AIM OF THE EXERCISE
Report every line below that holds the word "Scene".

MATERIALS PROVIDED
--------------------------------

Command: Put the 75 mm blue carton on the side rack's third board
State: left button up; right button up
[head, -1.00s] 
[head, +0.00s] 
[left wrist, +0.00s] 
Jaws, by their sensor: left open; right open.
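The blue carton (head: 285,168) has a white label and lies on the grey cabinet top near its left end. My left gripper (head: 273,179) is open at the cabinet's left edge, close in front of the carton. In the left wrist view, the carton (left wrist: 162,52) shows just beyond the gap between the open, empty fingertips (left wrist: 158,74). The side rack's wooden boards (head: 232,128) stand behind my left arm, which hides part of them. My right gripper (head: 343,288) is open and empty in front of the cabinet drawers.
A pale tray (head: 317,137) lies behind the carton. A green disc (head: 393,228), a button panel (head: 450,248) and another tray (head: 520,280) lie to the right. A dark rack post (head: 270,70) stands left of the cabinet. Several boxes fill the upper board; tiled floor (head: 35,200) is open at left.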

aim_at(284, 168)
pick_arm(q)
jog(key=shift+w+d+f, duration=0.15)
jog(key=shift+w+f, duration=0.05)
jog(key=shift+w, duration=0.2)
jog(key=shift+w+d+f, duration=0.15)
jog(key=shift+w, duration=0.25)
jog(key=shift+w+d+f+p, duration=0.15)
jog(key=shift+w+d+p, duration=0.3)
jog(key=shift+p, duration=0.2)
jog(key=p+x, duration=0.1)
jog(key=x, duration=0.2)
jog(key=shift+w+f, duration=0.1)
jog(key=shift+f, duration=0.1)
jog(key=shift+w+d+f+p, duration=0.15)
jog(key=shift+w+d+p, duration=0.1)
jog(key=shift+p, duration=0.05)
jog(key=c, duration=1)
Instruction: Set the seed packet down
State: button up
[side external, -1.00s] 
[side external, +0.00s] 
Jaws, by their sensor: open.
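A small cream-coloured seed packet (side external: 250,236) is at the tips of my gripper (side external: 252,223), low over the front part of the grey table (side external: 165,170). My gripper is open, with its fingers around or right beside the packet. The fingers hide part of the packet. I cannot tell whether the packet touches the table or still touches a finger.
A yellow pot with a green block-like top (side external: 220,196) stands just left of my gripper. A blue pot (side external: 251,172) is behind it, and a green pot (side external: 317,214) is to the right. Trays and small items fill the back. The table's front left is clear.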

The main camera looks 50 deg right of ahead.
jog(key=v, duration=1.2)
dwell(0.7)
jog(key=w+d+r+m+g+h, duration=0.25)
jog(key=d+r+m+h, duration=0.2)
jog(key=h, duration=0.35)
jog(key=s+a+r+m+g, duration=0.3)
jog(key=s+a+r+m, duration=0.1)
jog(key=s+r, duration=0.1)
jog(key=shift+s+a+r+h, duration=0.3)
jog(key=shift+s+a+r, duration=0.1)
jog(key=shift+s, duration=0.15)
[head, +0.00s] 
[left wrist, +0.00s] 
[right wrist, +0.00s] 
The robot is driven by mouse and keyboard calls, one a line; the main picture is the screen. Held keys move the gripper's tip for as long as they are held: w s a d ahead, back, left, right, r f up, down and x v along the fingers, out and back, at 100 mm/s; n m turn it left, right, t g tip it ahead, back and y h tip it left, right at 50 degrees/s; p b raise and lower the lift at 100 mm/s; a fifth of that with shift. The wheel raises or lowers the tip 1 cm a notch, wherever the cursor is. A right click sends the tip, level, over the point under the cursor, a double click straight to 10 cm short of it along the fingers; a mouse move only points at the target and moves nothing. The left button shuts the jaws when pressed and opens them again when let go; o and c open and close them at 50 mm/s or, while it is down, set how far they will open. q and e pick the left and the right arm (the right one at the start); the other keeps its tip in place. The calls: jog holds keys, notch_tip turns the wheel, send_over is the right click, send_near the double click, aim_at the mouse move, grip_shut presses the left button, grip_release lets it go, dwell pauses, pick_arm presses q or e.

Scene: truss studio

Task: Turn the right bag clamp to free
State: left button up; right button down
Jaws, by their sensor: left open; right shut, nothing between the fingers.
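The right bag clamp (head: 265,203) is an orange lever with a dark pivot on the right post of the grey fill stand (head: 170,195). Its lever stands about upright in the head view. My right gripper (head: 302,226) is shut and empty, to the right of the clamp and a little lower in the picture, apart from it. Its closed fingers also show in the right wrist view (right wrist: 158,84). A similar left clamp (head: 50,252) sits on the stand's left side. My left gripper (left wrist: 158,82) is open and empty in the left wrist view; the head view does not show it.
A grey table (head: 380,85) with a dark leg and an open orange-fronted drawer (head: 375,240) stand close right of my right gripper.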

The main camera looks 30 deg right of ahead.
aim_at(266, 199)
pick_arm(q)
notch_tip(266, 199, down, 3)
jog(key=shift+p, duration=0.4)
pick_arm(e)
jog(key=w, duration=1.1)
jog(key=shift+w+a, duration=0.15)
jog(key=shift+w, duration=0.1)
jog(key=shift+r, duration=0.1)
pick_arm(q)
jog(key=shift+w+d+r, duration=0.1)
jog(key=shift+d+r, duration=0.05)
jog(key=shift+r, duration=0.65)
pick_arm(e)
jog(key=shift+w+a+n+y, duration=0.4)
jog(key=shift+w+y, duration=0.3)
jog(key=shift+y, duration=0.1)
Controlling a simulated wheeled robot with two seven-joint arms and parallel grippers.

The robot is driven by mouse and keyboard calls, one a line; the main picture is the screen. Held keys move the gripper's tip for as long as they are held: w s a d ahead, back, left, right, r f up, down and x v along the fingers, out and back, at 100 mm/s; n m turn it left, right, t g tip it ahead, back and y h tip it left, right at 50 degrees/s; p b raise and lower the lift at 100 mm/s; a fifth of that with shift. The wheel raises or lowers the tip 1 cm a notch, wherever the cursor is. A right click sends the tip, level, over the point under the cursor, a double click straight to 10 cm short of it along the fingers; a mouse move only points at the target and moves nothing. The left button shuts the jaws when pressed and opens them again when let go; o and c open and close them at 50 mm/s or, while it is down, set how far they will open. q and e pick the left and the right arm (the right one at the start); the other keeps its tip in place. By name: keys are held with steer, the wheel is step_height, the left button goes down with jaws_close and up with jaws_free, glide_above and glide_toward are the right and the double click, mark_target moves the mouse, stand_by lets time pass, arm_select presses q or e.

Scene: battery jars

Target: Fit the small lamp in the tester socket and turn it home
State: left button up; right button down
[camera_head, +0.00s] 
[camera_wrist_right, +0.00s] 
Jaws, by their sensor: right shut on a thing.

--------------------------------

OUTPUT BELOW
Scene: truss studio
Scene: battery jars

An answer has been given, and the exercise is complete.